[Date Prev][Date Next] [Chronological] [Thread] [Top]

AW: sn/surname mess. Need your opinion



Hallo again gentlemen,

I am very sorry, but I really don't get point of all of this. After all, it all has nothing to do with surnames, but rather with the fact that I may assigned more then one name of one OID, and if I understand it correctly per RFC 2252. In this case we all know we can build a test case where Open LDAP will answer with wrong attribute names. It has nothing to do with being liberal or conservative, it is all just about LDAP server from normal human sence should return attributes with the same names as it has been asked to return. Once again, it all has nothing to do with RFC 2256, but with RFC 2252 and the fact that Open LDAP does not follow names of the attributes supplied in search request.
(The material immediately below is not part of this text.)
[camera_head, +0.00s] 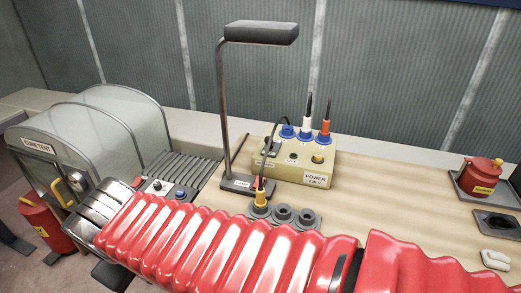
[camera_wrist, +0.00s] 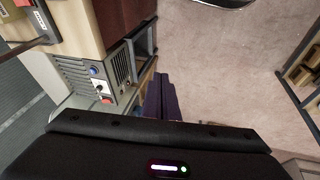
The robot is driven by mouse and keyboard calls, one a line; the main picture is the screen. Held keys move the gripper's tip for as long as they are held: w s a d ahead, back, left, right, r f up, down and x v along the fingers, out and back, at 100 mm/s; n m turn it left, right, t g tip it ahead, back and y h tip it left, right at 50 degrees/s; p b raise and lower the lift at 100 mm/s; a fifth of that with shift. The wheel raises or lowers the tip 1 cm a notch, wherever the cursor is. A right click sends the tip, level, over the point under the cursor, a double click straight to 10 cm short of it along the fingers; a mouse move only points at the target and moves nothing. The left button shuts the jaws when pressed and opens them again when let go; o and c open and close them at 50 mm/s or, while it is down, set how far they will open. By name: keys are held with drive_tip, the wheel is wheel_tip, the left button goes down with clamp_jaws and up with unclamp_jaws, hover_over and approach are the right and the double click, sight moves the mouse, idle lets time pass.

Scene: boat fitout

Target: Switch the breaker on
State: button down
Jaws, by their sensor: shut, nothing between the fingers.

Best regards, vadim tarassov.

-----Ursprüngliche Nachricht-----
Von: Kurt D. Zeilenga [mailto:Kurt@OpenLDAP.org]
Gesendet: Mittwoch, 10. März 2004 16:10
An: Michael Ströder
Cc: openldap-software@OpenLDAP.org
Betreff: Re: sn/surname mess. Need your opinion


At 12:16 AM 3/10/2004, Michael Ströder wrote:
>Kurt D. Zeilenga wrote:
>>Note that the formal description [RFC2256] of the SN attribute
>>type is:
>>  ( 2.5.4.4 NAME 'sn' SUP name )
>>
>> No server is required to recognize this attribute type by any
>> name other than 'sn'.  A client which asks for 'surname' is
>> simply broken and won't interoperate broadly.
>
>So why adding alias 'surname' at all?

Well, at the time, I was thinking it that returning 'sn' for
'surname' would make the client's fault more obvious than
returning nothing for 'surname'.  In retrospect, it seems
doing so has caused some confusion (though I think it also
caused developers in the end to fix their broken clients).

>>Or, to put it another way, slapd(8) is being liberal in accepting
>>'surname' as an alias for 'sn', but strict in returning the
>>proper name for the attribute type.
>
>One could argue that according to RFC2256 OpenLDAP is too liberal here. If you don't add 'surname' as alias it's even more evident that the client is broken and we wouldn't have this discussion here.

Not sure about that.  I suspect some would try adding 'surname'
themselves (possibly as first name, ugh) and then open a thread
on our behavior is aggregating a bug in their software.